More eyebrows were raised when the name of the company that was lined up to buy
Bumi was made public. The company, Northstar, is headed by Patrick Walujo, a
known Bakrie family friend who was also active in Yudhoyono's 2004 presidential
election campaign team.
A few days after denying that the government had given any special treatment to
the Bakries, Kalla made an about-turn, publicly saying, "Bakrie gets a little
help for one or two days, what's wrong with that? There is no discrimination.
Just asking for oversight is such a small favor compared to others."
The vice president may have a point. In times of crisis, governments do help
out big firms whose failure could impact on the broad economy - as recently
witnessed in the United States with its treatment of investment banks. The
Bakrie group accounts for 35% of the total Indonesian stock market in terms of
market capitalization, with Bumi accounting for 26%. That means that any sharp
decline in Bakrie & Brothers' share price impacts the entire bourse, as
well as the value of the rupiah.
The money trail
Critics say the entire episode has lacked transparency, particularly
surrounding the government's assistance to the company. With no clear criteria
for which businesses the government will help and no transparency over what
state assistance may consist of, politicians and businessmen have left
themselves vulnerable to rumors and allegations.
It is no easy task to trace campaign donations in Indonesia, where even senior
members of the government have difficulty working out their donors' identity,
perhaps one reason conflicting statements have emerged on donations that may or
may not have been made by the Bakries.
"As far as I know [Bakrie's donation] wasn't the biggest. You can check at the
National Election Commission, there are audits there," Kalla said on November
18.
That's exactly what anti-corruption watchdog, Indonesian Corruption Watch
(ICW), did. "There is no record at all of a Bakrie donation for the 2004
elections," says Adnan Topan Husodo, political funding coordinator for ICW.

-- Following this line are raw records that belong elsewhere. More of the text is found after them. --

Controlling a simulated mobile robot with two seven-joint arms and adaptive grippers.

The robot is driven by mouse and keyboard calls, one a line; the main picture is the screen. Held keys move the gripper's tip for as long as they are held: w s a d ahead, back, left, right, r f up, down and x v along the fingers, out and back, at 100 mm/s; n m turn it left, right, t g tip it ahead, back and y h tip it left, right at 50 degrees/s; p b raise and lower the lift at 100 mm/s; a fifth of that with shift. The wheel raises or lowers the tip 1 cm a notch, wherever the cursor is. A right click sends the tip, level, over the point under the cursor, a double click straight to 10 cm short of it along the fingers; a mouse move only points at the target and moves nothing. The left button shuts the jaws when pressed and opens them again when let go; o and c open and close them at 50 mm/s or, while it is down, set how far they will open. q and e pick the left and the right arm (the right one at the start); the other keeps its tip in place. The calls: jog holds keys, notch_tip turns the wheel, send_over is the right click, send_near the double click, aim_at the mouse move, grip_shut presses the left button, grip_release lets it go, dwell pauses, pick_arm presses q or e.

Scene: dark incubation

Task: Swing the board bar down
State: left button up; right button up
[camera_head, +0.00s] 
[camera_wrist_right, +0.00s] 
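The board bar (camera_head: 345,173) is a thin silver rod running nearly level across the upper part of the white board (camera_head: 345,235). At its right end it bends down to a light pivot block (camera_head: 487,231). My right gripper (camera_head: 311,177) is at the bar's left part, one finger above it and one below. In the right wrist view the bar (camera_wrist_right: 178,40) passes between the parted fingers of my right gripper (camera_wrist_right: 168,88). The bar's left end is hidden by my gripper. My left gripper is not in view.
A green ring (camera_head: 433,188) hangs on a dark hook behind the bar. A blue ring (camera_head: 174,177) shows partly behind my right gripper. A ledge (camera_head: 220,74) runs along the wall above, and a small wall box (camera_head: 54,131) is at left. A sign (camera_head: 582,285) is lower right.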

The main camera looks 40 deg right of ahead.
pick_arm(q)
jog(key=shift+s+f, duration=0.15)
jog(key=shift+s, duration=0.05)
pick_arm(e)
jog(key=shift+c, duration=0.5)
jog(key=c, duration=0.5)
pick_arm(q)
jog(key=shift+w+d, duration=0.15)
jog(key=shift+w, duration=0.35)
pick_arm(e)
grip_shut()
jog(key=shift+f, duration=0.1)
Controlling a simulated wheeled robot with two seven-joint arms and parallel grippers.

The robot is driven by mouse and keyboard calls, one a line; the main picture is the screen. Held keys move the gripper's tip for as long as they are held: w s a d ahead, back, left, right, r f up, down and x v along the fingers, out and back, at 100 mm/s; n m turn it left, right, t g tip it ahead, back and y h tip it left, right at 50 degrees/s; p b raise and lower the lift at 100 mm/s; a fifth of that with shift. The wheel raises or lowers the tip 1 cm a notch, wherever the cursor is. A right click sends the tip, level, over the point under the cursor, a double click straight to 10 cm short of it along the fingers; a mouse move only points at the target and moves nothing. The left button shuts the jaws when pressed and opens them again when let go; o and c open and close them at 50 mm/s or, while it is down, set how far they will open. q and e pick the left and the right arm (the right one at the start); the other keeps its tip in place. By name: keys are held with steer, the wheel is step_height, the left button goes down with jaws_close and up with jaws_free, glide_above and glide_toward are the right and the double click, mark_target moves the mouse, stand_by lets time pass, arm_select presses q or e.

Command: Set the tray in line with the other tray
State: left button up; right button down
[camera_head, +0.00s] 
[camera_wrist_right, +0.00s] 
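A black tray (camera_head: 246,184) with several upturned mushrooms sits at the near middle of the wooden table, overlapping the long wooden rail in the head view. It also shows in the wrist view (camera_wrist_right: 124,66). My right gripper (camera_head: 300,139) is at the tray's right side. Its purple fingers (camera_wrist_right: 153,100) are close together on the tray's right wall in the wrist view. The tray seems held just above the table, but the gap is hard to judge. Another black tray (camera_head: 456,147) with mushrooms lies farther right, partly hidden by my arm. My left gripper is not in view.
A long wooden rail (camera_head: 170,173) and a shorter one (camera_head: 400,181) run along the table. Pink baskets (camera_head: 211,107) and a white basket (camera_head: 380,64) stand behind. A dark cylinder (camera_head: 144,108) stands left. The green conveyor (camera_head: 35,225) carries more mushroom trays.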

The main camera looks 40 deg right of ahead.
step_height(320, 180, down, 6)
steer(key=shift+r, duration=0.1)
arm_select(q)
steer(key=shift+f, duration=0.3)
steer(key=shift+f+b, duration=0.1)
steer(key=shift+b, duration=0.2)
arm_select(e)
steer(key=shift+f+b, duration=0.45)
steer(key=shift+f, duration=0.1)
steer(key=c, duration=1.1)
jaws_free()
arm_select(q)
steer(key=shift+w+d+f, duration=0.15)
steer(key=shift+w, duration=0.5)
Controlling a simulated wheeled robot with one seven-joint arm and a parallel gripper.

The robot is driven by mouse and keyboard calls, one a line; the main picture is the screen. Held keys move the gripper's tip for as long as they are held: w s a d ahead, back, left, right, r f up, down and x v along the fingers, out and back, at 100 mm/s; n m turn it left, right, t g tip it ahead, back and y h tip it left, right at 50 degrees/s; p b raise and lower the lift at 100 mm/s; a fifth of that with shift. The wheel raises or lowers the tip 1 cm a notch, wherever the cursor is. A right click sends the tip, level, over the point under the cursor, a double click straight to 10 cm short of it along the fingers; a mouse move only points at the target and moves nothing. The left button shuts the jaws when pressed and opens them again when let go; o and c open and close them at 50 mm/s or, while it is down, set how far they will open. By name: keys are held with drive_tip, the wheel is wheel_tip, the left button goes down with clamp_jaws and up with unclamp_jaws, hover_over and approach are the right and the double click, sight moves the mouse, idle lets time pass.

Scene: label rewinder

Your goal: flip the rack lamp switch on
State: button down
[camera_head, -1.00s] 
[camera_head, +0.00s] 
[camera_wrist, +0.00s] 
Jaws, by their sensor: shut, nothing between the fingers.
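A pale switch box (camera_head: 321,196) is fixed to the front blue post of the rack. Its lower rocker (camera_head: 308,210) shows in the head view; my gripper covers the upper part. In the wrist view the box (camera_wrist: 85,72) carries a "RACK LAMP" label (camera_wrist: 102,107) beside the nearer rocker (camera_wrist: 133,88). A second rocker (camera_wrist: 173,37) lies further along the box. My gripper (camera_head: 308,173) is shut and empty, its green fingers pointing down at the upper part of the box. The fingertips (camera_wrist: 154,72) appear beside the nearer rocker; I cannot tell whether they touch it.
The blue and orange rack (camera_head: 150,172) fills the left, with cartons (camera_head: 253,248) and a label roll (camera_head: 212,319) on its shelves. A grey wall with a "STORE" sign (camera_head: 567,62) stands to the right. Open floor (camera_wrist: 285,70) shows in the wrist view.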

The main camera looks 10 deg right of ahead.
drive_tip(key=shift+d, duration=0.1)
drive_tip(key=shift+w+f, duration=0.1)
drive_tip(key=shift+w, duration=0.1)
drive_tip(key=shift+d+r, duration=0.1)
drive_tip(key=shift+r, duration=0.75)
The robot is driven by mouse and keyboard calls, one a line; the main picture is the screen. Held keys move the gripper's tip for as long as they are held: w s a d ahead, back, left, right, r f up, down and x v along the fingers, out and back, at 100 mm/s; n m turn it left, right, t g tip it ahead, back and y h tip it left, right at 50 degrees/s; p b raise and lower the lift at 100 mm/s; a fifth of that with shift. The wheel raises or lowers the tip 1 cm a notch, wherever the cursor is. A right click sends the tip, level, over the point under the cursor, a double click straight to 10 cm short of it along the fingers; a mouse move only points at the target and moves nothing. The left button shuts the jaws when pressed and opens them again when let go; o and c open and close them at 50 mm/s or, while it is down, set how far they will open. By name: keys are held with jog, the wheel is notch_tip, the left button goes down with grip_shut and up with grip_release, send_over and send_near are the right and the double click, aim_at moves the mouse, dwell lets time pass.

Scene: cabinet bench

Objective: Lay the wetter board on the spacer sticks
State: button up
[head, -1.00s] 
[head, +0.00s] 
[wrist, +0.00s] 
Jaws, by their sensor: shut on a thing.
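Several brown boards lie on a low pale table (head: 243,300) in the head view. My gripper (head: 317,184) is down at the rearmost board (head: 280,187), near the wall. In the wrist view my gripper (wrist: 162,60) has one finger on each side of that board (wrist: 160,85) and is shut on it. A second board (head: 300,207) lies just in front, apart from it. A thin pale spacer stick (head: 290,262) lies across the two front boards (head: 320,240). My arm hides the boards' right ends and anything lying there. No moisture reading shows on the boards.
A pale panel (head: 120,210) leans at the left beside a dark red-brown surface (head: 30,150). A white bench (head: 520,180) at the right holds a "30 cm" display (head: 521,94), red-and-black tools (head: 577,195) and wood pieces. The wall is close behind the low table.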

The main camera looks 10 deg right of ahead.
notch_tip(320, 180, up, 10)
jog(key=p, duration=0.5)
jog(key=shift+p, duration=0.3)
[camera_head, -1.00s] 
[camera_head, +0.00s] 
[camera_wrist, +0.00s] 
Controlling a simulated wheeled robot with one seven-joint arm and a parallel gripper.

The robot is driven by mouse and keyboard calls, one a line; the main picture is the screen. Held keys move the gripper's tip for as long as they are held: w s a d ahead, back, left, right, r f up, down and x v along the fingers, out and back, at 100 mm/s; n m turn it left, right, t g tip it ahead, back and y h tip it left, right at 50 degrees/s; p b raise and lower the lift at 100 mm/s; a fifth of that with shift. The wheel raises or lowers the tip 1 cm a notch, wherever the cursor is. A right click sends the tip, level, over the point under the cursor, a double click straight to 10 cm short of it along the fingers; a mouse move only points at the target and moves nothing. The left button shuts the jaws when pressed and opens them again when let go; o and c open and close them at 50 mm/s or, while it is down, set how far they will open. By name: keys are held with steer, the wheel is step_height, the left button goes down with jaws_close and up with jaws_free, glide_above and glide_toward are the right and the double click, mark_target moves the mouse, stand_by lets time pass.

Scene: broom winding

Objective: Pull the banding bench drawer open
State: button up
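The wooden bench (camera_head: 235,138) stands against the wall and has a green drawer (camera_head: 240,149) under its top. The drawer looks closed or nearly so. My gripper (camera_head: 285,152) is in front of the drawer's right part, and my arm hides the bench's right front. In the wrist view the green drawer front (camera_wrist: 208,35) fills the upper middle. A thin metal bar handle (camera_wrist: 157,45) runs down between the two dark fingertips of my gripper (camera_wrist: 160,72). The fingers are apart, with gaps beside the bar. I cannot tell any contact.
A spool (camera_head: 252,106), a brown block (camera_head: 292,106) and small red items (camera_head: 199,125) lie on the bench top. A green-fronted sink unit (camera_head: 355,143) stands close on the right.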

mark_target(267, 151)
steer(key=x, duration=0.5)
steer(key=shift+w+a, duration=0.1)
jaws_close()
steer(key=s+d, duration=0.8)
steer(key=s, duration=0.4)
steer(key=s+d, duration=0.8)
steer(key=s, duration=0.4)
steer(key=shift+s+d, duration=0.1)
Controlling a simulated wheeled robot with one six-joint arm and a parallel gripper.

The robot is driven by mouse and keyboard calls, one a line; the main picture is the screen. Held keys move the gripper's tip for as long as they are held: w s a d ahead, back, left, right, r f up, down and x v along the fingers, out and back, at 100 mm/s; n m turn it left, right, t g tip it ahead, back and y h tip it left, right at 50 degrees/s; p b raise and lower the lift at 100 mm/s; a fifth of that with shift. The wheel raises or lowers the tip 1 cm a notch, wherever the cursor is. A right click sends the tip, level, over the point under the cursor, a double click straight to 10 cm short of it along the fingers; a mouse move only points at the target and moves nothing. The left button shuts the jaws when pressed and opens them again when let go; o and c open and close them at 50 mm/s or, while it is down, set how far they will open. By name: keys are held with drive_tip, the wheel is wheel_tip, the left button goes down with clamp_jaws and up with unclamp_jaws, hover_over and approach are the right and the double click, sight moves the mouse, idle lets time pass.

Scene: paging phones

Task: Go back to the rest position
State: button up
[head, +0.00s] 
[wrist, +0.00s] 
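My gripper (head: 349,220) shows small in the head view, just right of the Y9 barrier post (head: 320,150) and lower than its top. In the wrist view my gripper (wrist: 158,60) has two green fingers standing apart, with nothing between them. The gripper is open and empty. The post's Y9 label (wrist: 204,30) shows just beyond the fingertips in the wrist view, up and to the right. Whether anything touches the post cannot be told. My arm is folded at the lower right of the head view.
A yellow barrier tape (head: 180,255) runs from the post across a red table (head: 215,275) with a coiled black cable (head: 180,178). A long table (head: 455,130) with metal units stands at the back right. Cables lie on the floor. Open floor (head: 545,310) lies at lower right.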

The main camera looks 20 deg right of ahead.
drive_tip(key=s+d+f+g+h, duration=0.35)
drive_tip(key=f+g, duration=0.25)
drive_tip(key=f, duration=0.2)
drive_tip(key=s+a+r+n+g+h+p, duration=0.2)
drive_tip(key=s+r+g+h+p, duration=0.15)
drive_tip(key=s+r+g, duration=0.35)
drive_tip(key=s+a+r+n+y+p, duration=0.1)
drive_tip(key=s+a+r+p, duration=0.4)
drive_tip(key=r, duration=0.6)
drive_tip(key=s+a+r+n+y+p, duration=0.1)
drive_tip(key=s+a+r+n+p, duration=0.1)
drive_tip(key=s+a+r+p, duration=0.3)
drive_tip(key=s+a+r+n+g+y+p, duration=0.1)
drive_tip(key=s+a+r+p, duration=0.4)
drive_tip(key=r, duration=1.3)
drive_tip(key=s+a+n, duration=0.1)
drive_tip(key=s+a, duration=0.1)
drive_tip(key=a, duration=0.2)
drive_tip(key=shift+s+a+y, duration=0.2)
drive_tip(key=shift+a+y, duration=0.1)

"Generally, it is impossible to know who the political donors are in this
country. There are so many loopholes in the law."
One of the biggest problems with the law on campaign finance, which was revised
late last year, is the lax rules for party members. Donations made through
candidates can be passed on to the candidates' parties without an audit - and
they are not subject to any upper limits. Although the candidates have to make
reports on their donations, they do not have to specify from where they were
received.
Election watchdogs expect the same practices, including the widespread use of
fictitious donors and illicit bank accounts, as well as the poor quality of
donation audits, will characterize next year's elections. With only six months
left before the April 2009 legislative polls, Adnan says he is frustrated by
the lack of focus on campaign funding issues.
"Both the National Election Commission and the international institutions put a
lot of time and money into areas like raising the participation of voters,"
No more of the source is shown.